Analyse des protocoles cryptographiques

Toutefois, vérifier cette équivalence est indécidable dans le cas général. Deux approches ont été proposées pour contourner ce problème.

Premièrement, pour un nombre borné de sessions d'un protocole, il est possible de symboliquement explorer toutes ses exécutions possibles et d'en déduire des procédures de décision pour l'équivalence.

Deuxièmement, il existe des méthodes de semi-décision du problème dans le cas général qui exploitent des abstractions, notamment en considérant une forme forte d'équivalence.

Nous avons identifié un problème majeur pour chacune des deux méthodes de l'état de l'art qui limitent grandement leur impact en pratique.

Premièrement, les méthodes et outils qui explorent symboliquement les exécutions souffrent de l'explosion combinatoire du nombre d'états, causée par la nature concurrente des systèmes étudiés.

Deuxièmement, dans le cas non borné, la forme forte d'équivalence considérée se trouve être trop imprécise pour vérifier certaines propriétés telle que la non traçabilité, rendant cette approche inopérante pour ces propriétés.

Vers de meilleures techniques de sécurité

Dans cette thèse, nous proposons une solution à chacun des problèmes. Ces solutions prennent la forme de contributions théoriques, mais nous nous efforçons de les mettre en pratique via des implémentations afin de confirmer leurs impacts pratiques qui se révèlent importants.

Tout d'abord, nous développons des méthodes de réduction d'ordres partiels pour réduire drastiquement le nombre d'états à explorer tout en s'assurant que l'on ne perd pas d'attaques.

Nos méthodes sont conçues pour le cadre exigeant de la sécurité et sont prouvées correctes et complètes vis-à-vis de l'équivalence.
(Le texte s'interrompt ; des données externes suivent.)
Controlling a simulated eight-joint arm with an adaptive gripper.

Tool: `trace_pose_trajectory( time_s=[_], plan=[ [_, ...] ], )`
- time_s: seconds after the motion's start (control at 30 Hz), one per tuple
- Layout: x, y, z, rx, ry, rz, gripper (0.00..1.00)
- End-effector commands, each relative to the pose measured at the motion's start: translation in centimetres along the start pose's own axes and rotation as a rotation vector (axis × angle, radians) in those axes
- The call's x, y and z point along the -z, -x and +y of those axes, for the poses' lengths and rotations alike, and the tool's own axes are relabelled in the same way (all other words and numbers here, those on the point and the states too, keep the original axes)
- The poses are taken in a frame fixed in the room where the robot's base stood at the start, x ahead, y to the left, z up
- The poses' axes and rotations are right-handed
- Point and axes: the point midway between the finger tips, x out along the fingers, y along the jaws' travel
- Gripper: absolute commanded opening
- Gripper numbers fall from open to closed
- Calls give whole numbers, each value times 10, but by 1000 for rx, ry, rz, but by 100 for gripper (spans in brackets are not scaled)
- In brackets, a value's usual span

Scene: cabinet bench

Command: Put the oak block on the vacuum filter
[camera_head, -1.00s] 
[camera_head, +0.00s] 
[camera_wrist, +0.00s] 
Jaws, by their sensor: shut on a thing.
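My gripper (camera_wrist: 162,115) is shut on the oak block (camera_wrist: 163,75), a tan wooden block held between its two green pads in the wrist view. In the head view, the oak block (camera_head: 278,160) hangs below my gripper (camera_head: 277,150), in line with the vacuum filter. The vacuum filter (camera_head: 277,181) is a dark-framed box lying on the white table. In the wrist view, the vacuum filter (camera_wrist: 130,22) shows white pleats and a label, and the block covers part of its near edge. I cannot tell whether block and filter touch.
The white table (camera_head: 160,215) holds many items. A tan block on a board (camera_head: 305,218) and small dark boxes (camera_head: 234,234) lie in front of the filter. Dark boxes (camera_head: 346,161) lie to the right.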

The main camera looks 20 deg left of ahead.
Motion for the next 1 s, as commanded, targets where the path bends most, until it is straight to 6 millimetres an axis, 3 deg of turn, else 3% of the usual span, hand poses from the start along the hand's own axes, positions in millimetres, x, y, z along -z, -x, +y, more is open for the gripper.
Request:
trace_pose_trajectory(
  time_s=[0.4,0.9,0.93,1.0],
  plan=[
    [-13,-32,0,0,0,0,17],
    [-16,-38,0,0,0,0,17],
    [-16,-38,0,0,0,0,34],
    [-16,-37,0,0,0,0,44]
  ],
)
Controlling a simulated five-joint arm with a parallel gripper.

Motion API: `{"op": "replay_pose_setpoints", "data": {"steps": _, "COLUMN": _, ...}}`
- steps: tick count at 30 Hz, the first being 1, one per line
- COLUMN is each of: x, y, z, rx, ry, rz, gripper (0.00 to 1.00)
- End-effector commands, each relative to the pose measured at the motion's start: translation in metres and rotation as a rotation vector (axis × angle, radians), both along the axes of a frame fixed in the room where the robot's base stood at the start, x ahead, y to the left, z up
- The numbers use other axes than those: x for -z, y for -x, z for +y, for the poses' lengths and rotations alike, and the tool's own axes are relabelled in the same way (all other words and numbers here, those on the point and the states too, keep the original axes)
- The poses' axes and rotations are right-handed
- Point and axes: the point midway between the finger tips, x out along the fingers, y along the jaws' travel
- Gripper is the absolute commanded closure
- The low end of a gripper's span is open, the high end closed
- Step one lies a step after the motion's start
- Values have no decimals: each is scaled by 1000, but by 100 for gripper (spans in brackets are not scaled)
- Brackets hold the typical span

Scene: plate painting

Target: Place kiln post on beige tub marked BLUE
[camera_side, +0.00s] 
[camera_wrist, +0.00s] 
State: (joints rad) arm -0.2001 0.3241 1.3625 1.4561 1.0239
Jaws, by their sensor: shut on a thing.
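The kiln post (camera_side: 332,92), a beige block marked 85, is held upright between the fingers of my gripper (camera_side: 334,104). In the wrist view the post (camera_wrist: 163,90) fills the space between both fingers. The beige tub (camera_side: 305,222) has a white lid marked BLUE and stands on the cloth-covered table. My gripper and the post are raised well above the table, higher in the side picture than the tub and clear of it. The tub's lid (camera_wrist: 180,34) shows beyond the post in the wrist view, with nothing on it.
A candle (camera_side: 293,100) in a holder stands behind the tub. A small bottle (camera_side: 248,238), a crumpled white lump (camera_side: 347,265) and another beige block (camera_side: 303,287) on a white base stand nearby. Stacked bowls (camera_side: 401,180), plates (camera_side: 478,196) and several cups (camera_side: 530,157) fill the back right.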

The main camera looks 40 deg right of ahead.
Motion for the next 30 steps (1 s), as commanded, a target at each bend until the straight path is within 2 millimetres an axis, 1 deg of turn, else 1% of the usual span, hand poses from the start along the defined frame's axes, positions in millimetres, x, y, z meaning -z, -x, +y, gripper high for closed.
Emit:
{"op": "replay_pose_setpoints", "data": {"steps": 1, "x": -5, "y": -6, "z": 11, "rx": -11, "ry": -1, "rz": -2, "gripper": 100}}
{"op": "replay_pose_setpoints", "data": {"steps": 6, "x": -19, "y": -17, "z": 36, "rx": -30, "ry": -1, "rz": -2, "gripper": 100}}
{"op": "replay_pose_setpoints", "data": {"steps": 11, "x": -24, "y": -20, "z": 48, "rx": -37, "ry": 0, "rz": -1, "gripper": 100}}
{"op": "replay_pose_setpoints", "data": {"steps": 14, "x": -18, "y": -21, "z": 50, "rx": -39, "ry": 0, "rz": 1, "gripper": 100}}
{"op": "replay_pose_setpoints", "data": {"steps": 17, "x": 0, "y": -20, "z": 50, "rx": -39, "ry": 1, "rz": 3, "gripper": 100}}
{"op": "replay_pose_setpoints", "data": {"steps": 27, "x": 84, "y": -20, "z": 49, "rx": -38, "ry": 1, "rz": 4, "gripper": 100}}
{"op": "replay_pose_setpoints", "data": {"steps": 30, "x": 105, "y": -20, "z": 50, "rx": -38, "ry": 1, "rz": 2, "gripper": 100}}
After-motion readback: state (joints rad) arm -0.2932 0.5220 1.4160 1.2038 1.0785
Nous montrons comment elles peuvent s'intégrer naturellement dans les outils existants. Nous prouvons la correction de cette intégration dans un outil et proposons une implémentation complète. Finalement, nous mesurons le gain significatif en efficacité ainsi obtenu et nous en déduisons que nos méthodes permettent l'analyse d'un plus grand nombre de protocoles.

Ensuite, pour résoudre le problème de précision dans le cas non-borné, nous proposons une nouvelle démarche via la mise en place de conditions suffisantes permettant de garantir le respect de la vie privée.
Nous définissons deux propriétés qui impliquent systématiquement la non-traçabilité et l'anonymat et qui sont facilement vérifiables via les outils existants (e.g. ProVerif).

Nous avons implémenté un nouvel outil qui met en pratique cette méthode résolvant le problème de précision de l'état de l'art pour une large classe de protocoles. Cette nouvelle approche a permis les premières analyses de plusieurs protocoles industriels incluant des protocoles largement déployés, ainsi que la découverte de nouvelles attaques.